The Euro has seen a bit of a resurgence lately, as we may have had a bit of a bottom when it comes to the EUR/JPY pair, and we also have the EUR/USD pair trying to break to the upside as well, which of course is the overall benchmark for Euro strength.
Against that backdrop, it appears that we should see a significant amount of bullish pressure in the Euro in general. Marry that with the idea of the Japanese yen losing a bit of strength toward the end of the month, we could have a bit of a “perfect storm” for the EUR/JPY pair to rally. We have recently reached down towards the 61.8% Fibonacci retracement level in this market and have reacted quite nicely. The last month has seen a bullish candle, a pullback, a hammer, and then eventually another rally. That is a good sign that buyers are starting to pick this market up “on the cheap.”
To the upside, I see the ¥124.50 level as being rather significant resistance. However, if we can break above that level we could go much higher. I also recognize that you should keep an eye on the EUR/USD pair, because I think that level coincides nicely with the 1.15 level in that market.

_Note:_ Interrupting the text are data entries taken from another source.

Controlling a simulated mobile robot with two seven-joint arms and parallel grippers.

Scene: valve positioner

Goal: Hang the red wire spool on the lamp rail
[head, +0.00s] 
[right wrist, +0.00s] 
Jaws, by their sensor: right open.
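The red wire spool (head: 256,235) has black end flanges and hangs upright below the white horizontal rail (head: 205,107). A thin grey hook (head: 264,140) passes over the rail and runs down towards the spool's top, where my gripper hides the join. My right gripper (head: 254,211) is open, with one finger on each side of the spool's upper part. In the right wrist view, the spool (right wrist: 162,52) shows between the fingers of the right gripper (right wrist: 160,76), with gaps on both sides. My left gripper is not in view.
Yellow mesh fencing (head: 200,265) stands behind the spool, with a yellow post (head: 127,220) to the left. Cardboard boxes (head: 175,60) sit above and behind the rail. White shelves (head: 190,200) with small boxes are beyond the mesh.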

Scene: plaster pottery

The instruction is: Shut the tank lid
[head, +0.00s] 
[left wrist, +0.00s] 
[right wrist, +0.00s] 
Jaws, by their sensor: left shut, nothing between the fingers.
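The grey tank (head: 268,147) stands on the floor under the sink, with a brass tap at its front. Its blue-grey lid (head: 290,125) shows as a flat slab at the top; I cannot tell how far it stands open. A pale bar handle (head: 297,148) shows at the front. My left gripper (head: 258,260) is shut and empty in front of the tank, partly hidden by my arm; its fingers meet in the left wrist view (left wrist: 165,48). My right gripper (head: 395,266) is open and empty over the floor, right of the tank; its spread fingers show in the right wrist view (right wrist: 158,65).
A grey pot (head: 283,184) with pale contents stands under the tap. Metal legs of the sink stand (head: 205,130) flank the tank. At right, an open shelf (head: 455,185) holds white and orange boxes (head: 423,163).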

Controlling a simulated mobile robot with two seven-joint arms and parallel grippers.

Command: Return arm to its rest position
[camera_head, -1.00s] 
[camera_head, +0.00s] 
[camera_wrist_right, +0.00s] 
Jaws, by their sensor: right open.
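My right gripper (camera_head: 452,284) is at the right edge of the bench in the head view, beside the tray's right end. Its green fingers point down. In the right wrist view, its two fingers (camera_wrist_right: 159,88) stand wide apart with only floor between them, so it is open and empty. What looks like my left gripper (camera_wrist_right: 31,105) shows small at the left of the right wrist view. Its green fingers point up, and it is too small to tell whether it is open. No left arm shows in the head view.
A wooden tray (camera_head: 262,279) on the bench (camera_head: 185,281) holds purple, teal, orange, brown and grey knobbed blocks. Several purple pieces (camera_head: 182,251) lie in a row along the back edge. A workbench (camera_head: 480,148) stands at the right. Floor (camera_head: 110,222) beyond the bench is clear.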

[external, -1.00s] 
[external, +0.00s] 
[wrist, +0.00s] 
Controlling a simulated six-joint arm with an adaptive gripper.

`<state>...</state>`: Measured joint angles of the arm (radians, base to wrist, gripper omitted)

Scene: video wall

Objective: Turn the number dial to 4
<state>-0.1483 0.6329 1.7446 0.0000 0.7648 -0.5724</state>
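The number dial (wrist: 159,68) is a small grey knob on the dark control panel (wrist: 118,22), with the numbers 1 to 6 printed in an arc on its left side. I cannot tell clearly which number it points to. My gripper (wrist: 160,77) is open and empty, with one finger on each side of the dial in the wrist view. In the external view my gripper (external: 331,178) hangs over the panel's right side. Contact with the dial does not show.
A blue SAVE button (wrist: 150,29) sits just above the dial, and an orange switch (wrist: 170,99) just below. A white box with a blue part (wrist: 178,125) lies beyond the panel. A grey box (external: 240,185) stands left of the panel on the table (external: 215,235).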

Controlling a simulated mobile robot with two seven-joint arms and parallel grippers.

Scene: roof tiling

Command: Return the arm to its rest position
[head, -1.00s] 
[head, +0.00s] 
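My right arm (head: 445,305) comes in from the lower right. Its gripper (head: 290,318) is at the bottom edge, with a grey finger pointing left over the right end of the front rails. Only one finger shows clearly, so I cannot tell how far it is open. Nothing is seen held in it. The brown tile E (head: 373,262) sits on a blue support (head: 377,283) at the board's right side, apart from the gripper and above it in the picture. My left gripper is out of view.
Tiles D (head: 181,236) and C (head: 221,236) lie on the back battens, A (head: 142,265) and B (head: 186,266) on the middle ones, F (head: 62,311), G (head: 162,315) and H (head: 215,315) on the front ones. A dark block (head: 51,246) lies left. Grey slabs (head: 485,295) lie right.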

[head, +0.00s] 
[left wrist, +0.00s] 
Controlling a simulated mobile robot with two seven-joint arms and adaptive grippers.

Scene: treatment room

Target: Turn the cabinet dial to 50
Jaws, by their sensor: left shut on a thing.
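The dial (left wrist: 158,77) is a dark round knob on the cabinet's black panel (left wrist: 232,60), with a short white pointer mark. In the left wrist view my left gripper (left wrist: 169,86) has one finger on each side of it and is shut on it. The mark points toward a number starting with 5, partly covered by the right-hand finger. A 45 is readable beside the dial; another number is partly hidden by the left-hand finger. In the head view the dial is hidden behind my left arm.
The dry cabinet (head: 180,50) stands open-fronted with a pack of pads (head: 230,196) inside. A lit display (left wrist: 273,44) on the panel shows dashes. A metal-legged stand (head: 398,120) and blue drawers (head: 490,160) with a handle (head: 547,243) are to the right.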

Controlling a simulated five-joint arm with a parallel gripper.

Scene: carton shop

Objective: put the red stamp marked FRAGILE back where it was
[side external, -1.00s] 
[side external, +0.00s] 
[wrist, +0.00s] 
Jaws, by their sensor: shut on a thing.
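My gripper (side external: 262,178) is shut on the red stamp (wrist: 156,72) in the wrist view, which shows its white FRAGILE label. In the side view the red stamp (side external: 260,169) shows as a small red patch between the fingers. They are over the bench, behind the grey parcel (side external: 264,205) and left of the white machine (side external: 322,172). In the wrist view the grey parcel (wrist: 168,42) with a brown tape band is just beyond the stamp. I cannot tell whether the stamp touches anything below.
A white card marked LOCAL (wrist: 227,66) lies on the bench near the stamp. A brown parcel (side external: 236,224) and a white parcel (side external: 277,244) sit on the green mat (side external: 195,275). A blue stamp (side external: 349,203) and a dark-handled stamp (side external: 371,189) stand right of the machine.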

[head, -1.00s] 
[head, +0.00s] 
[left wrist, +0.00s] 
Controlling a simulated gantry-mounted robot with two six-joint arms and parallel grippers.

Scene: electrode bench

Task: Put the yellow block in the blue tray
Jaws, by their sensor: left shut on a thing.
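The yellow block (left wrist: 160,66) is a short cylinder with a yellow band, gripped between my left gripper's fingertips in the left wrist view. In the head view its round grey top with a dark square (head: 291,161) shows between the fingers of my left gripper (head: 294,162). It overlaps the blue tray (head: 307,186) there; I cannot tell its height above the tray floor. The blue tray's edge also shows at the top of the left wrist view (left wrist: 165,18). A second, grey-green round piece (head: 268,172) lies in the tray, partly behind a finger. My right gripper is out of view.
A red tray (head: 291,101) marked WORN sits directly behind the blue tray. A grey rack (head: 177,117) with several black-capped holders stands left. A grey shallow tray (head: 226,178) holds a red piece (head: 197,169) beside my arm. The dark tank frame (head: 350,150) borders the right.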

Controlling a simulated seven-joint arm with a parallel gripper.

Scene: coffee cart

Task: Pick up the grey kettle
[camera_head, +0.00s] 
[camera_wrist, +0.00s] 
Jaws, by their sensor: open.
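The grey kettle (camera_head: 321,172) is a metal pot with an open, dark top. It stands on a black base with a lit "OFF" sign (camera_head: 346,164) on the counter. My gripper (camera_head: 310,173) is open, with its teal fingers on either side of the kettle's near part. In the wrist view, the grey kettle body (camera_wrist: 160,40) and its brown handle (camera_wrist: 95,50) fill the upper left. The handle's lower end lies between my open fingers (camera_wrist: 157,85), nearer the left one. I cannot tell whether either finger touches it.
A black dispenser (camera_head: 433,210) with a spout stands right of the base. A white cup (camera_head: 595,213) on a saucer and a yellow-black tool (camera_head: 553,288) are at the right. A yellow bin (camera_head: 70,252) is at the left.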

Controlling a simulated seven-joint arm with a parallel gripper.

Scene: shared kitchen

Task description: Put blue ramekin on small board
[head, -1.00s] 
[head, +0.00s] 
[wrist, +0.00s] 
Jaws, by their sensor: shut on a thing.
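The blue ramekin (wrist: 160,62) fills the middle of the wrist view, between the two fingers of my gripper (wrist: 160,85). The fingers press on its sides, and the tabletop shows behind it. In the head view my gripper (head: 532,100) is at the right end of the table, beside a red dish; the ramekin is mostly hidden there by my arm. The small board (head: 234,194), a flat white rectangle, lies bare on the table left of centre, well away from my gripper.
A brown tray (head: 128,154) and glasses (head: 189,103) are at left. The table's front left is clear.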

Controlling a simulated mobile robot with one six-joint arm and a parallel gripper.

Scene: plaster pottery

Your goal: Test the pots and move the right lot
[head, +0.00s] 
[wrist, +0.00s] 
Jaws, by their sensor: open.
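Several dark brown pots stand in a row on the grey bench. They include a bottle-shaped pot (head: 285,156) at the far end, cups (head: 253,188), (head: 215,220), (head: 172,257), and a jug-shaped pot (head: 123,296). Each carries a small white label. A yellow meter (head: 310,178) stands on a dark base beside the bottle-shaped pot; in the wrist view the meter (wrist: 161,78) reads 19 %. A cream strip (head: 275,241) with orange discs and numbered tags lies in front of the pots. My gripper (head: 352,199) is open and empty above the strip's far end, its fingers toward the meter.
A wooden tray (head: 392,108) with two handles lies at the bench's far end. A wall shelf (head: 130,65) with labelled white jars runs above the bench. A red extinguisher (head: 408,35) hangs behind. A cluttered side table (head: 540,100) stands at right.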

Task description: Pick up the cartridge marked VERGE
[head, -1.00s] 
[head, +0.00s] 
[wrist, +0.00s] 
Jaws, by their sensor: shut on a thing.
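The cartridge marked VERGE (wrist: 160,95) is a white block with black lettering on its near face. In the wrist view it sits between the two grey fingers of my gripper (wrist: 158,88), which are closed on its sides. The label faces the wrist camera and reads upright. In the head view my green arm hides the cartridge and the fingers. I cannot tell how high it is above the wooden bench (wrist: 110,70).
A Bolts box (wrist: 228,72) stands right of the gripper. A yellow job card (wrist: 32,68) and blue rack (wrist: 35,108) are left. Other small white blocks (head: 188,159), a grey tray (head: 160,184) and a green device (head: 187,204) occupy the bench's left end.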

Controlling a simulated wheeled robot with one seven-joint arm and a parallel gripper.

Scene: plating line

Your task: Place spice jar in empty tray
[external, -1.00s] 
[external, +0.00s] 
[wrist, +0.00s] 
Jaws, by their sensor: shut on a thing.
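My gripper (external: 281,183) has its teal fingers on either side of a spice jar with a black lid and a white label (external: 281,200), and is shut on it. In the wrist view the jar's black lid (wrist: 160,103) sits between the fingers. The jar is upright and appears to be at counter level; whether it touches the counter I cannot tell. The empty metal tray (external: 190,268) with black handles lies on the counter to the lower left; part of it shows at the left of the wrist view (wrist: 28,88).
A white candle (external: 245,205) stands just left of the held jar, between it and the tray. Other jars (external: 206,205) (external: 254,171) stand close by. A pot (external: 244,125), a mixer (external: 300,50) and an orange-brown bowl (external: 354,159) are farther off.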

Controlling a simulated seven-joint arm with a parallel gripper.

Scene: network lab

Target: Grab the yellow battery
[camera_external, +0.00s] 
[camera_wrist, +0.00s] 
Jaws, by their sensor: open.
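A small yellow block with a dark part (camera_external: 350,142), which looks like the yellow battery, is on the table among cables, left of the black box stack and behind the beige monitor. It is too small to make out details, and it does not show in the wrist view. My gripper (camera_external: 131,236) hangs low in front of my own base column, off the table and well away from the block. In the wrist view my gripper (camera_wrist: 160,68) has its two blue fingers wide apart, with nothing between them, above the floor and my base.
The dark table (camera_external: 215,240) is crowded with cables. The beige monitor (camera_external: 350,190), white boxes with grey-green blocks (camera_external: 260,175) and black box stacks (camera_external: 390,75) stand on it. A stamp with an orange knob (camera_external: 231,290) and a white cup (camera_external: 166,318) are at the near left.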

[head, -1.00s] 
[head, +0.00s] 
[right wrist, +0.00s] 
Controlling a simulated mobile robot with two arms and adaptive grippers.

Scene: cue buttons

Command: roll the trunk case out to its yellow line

If we can break above the 1.15 level, then this market should follow right along.
Remember though, this is a pair that will be highly susceptible to risk appetite. We need to see an overall “risk on” situation around the world to see this market go higher. One potential could be that the US and China come together with some type of agreement or at least signs of positivity during the G 20 this first weekend of the month, which would send the lot of people looking for risk appetite based markets. That being said, if we were to break down below the ¥120 level, the bottom will fall out of this market.